Yesterday there was a suicide bombing at the police headquarter in Maiduguri, Nigeria. Officials suspect the rebel movement Boko Haram.
According to AFP, members of the northern Malian rebel group MNLA (National Movement for the Liberation of the Azawad) met with Burkina Faso’s President Blaise Compaore and his foreign minister today. Compaore is the mediator appointed by the Economic Community of West African States.
The latest round of talks between Sudan and South Sudan ended without progress, but the two parties are set to try again on June 21.
Ethiopia’s Grand Renaissance Dam, AFP reports, could reduce water levels in Lake Turkana, with terrible consequences for “The fishermen and herders eking out an existence on the shores of the majestic lake.”
If you have not already heard about the plague of locusts that may descend on the Sahel, read here. A key excerpt on how politics has affected the situation:
Locusts are usually managed by spraying chemicals that stop the swarms from spreading.
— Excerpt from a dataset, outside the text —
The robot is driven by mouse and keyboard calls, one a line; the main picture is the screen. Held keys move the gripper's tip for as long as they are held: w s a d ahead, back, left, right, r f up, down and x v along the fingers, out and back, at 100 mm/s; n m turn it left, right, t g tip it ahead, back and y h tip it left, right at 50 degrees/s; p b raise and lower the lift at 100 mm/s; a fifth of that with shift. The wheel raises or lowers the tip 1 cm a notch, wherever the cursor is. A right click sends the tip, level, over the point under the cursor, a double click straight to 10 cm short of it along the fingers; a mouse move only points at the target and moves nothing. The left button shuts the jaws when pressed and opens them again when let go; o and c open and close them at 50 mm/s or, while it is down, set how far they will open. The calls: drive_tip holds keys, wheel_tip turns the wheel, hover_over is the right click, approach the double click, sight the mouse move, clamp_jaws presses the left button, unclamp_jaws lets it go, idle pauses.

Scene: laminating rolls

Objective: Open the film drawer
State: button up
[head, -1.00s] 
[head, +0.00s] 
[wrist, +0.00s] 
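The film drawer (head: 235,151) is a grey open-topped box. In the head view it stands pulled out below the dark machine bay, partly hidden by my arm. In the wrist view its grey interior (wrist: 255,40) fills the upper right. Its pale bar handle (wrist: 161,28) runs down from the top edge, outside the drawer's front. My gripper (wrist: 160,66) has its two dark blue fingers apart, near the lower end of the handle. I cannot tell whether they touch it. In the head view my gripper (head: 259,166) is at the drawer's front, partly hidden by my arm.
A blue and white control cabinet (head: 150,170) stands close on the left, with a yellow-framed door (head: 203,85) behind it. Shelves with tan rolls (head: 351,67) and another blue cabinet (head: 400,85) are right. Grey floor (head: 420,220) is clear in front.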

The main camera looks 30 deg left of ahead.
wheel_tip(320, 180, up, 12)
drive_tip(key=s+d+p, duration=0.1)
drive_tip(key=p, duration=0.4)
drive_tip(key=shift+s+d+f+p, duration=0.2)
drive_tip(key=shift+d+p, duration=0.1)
Algeria and Libya ordinarily attack the swarms, preventing them from hitting Mali or Niger.
But in the last year, as Libya was wracked by fighting between rival militias in the aftermath of the ouster of Moammar Kadafi and Algeria suffered insecurity along its border, local teams and international experts have been blocked from stopping the swarms, the U.N. Food and Agriculture Organization said.
VOA on new businesses and signs of revitalization in Mogadishu, Somalia.
Saygin Group of Turkey said its Ethiopian subsidiary may generate $100 million in revenue a year from textile manufacturing, amid plans by the Horn of Africa country to boost the industry’s exports to 10 times that amount.
What else is happening today?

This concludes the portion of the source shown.